What you are asked to do:
Return each line of the listing that contains the string "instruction".

Entries shown:
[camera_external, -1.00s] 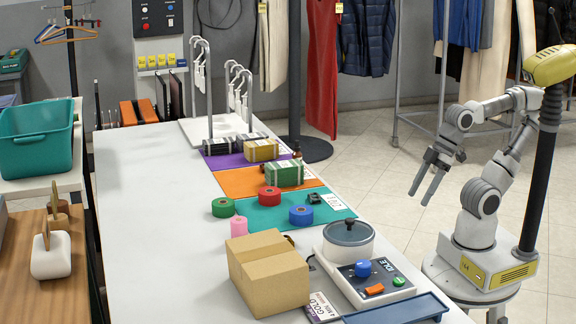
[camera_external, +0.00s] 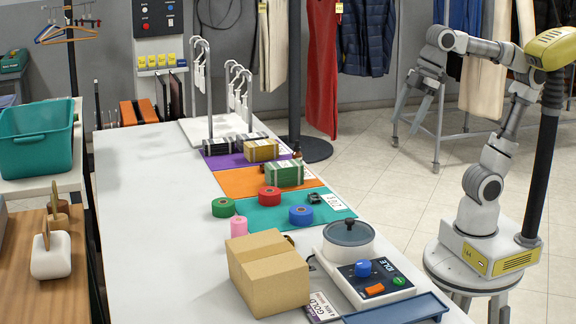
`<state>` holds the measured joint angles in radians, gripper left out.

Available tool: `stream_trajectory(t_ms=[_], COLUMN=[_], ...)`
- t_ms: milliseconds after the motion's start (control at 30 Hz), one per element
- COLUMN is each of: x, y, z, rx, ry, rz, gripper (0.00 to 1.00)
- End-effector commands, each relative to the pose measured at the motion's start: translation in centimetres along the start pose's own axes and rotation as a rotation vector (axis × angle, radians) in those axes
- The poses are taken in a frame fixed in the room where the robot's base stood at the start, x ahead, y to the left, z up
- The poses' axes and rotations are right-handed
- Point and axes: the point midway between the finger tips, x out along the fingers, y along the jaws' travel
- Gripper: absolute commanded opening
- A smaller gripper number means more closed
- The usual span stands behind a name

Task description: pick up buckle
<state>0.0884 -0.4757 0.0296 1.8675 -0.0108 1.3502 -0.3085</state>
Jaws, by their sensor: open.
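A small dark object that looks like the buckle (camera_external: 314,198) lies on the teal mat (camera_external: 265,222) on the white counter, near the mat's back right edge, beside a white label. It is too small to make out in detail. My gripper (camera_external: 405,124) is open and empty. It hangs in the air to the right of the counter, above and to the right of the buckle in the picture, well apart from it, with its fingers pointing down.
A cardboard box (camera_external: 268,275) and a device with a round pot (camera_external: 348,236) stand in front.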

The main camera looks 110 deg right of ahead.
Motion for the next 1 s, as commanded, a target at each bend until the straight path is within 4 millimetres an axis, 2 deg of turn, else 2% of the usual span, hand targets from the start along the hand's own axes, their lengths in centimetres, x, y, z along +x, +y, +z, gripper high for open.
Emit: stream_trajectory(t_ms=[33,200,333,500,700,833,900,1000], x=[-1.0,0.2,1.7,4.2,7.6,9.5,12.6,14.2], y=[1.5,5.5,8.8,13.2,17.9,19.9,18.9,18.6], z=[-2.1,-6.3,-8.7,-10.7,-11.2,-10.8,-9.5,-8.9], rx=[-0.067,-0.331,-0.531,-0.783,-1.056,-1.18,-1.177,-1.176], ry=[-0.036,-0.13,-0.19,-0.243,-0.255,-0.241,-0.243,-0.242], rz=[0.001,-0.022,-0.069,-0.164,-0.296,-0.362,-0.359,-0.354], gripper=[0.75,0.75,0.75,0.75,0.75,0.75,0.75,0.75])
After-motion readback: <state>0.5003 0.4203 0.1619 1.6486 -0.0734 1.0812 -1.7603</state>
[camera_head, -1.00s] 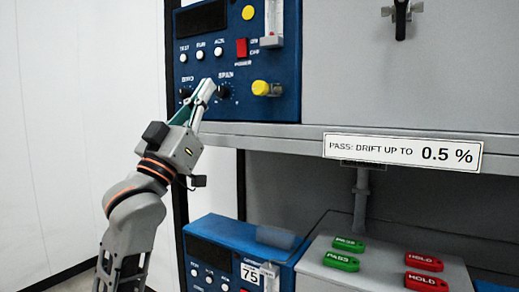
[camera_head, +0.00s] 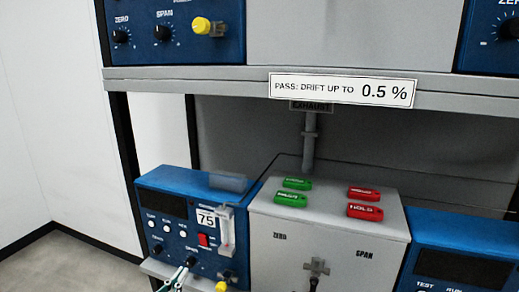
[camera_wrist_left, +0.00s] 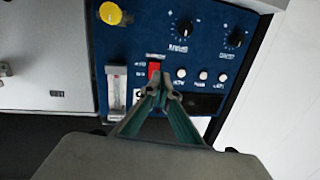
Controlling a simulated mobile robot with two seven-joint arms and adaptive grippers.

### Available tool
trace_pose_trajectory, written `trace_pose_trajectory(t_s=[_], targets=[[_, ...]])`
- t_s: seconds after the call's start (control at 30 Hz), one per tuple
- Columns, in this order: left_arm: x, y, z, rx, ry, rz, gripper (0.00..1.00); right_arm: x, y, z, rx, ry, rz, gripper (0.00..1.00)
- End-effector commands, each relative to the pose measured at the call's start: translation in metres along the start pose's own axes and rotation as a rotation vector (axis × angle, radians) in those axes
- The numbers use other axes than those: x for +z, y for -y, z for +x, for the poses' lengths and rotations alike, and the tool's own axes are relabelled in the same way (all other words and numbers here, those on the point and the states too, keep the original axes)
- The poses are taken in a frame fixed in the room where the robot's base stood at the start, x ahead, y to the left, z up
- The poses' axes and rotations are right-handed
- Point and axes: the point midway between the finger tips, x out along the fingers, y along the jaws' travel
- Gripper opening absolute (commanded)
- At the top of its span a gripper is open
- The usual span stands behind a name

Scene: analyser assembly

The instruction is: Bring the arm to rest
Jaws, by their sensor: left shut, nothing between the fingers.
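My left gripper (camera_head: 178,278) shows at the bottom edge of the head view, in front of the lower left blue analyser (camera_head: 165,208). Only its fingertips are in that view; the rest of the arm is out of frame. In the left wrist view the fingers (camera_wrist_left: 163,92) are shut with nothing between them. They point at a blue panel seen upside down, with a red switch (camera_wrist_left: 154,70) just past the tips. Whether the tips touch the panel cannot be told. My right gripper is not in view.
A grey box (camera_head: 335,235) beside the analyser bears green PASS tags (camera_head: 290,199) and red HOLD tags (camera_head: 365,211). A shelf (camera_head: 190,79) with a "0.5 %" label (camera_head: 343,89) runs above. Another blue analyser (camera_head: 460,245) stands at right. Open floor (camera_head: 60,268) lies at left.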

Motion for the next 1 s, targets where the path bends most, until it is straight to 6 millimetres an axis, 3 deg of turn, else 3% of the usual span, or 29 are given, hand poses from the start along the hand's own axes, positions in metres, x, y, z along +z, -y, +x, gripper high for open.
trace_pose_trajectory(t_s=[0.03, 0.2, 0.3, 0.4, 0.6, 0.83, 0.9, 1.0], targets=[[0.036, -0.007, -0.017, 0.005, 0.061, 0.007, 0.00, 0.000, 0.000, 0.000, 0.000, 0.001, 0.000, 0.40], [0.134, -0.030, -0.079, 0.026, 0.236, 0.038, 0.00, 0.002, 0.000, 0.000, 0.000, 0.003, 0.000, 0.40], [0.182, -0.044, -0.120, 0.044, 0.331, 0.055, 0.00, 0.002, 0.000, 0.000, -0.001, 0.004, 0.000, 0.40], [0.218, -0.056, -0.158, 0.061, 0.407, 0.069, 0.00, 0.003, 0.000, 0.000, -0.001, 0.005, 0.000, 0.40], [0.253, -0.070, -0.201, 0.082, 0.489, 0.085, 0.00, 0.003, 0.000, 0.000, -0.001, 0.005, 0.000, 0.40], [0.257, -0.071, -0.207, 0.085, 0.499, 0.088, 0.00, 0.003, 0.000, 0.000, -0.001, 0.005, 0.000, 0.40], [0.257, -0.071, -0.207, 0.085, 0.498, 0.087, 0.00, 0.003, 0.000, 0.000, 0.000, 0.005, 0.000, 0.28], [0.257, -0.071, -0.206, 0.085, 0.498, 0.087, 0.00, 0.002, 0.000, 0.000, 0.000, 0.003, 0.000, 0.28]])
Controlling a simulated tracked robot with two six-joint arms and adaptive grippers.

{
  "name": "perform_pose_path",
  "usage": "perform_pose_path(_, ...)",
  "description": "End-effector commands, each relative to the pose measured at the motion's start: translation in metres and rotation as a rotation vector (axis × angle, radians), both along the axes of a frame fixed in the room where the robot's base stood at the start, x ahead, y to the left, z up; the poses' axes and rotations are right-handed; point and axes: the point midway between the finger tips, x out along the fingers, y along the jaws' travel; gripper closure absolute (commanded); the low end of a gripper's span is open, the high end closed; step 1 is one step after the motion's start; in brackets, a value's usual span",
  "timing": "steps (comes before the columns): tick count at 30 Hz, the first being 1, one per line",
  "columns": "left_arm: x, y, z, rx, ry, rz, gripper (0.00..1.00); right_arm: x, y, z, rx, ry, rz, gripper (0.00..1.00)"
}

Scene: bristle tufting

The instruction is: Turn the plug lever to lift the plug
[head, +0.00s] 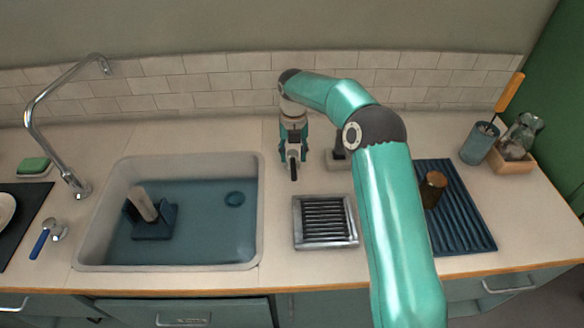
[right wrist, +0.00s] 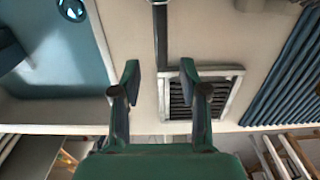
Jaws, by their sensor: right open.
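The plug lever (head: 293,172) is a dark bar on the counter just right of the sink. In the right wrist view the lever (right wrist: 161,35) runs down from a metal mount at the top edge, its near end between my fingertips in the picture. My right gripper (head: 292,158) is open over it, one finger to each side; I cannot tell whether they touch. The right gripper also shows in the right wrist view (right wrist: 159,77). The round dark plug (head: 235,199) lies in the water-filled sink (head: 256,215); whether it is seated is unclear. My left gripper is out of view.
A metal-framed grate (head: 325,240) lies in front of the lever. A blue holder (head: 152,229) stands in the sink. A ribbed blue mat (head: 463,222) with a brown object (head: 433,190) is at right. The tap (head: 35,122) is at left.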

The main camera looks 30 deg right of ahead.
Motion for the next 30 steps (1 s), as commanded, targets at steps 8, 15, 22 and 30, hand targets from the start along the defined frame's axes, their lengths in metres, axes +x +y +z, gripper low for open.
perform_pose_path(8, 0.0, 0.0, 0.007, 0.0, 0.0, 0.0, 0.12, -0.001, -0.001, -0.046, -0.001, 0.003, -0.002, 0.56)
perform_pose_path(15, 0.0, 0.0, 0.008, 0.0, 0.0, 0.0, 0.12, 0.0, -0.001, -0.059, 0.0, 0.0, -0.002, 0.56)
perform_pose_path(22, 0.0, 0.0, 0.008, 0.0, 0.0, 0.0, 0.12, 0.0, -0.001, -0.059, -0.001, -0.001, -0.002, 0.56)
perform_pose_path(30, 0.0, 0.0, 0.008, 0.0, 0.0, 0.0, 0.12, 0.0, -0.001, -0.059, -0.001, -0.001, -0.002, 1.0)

Exercise output:
The instruction is: Bring the arm to rest
The instruction is: Turn the plug lever to lift the plug

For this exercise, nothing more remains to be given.